> Recorded data
►
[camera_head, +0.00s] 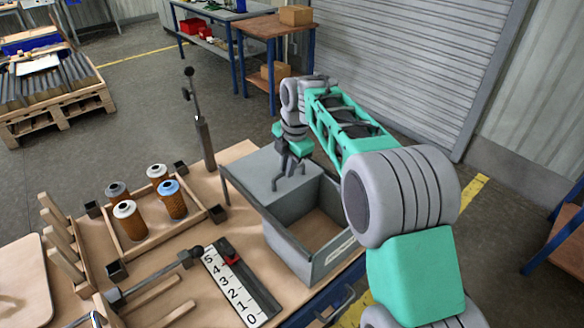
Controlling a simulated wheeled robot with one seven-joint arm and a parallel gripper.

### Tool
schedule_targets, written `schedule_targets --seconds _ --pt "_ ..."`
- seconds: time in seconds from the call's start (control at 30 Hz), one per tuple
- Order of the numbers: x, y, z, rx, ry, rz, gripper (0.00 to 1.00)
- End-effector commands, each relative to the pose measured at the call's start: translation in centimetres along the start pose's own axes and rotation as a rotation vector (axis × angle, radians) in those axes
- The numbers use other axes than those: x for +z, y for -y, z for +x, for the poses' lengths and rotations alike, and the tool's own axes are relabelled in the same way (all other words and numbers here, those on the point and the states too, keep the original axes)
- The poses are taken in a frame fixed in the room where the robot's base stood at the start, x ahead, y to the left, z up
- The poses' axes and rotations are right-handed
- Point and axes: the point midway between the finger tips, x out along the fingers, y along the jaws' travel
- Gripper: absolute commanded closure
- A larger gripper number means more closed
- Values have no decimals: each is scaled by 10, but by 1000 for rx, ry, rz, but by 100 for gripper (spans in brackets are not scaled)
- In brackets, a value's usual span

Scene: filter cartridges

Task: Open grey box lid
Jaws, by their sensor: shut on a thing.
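The grey box (287,250) stands on the wooden table, to the right of the numbered strip. Its grey lid (256,177) is off the near right part of the opening and extends past the box toward the far left. The brown inside of the box (316,229) shows. My gripper (288,183) is at the lid's upper face, near its right edge, shut on what appears to be the lid's handle. The fingers hide most of the contact. I cannot tell whether the lid rests on the rim or is raised.
A wooden tray (131,254) with several filter cartridges (172,198) stands to the left. A numbered strip (240,287) with a red slider lies before the box. A dark post (204,140) rises behind the lid's left side. My arm crosses the right side.

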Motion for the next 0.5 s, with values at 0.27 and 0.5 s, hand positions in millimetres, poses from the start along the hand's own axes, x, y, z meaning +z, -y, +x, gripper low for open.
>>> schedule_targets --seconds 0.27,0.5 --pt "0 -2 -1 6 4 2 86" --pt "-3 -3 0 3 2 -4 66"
◄
> Written exercise
Find the line containing "- Point and" in the material above. Print it and every line after it through the end, exactly and only those.

> Result
- Point and axes: the point midway between the finger tips, x out along the fingers, y along the jaws' travel
- Gripper: absolute commanded closure
- A larger gripper number means more closed
- Values have no decimals: each is scaled by 10, but by 1000 for rx, ry, rz, but by 100 for gripper (spans in brackets are not scaled)
- In brackets, a value's usual span

Scene: filter cartridges

Task: Open grey box lid
Jaws, by their sensor: shut on a thing.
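The grey box (287,250) stands on the wooden table, to the right of the numbered strip. Its grey lid (256,177) is off the near right part of the opening and extends past the box toward the far left. The brown inside of the box (316,229) shows. My gripper (288,183) is at the lid's upper face, near its right edge, shut on what appears to be the lid's handle. The fingers hide most of the contact. I cannot tell whether the lid rests on the rim or is raised.
A wooden tray (131,254) with several filter cartridges (172,198) stands to the left. A numbered strip (240,287) with a red slider lies before the box. A dark post (204,140) rises behind the lid's left side. My arm crosses the right side.

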Motion for the next 0.5 s, with values at 0.27 and 0.5 s, hand positions in millimetres, poses from the start along the hand's own axes, x, y, z meaning +z, -y, +x, gripper low for open.
>>> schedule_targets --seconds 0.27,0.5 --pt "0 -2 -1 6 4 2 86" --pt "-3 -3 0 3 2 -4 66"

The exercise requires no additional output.